Reputation: 23
Can you help me understand what the following regexp means:
(?:.*? rv:([\w.]+))?
So,
(?: //the pattern must be in a string, but doesn't return
. //any Unicode character except newline
* //zero or more times
? //zero or one time (how is *? different from just *)
rv: //just "rv:" apparently
[\w //any digit, an underscore, or any Latin-1 letter character
.] //...or any unicode character (are Latin-1 characters not Unicode?)
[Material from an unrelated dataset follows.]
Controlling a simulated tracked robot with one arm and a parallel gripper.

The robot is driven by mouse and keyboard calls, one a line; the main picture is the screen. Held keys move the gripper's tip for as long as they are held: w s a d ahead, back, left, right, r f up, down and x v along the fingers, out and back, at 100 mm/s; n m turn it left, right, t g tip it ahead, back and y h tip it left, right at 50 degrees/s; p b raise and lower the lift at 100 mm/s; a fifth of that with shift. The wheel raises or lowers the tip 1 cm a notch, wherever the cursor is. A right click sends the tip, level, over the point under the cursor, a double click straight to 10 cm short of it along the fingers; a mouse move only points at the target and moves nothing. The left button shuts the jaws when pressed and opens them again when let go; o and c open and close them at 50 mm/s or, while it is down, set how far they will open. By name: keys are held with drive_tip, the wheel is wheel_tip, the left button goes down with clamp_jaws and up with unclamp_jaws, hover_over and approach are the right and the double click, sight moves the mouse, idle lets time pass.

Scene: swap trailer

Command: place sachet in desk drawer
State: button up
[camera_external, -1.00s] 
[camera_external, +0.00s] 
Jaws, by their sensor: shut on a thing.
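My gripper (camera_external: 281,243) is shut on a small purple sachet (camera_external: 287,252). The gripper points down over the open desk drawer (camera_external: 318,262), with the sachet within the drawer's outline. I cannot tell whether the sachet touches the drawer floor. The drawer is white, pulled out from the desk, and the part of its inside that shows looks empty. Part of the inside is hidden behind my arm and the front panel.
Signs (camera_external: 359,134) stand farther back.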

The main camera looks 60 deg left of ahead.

..))? //all that zero or one time
It's from "The Definitive Guide" and I hate that book. Some examples of what does and doesn't match the regexp would be much appreciated.
Upvotes: 1
Views: 112
Reputation: 121710
The regex is:
(?: # begin non capturing group
.*? # any character, zero or more times, but peek and stop if the next char is
# a space (" "); then look for
rv: # literal "rv:", followed by
( # begin capturing group
[\w.] # any word character or a dot (the dot HAS NO special meaning in a character class),
+ # once or more,
) # end capturing group
) # end non capturing group
? # zero or one time
*?
is what is called a lazy quantifier, it forces the regex engine to peek the next character before swallowing a character -- it is used, overused and abused, and this is one case: since the next character is a literal space, it must be replaced with [^ ]*
(anything which is NOT a space, zero or more times) which avoids the lookahead altogether.
Definitive. Right.
Upvotes: 2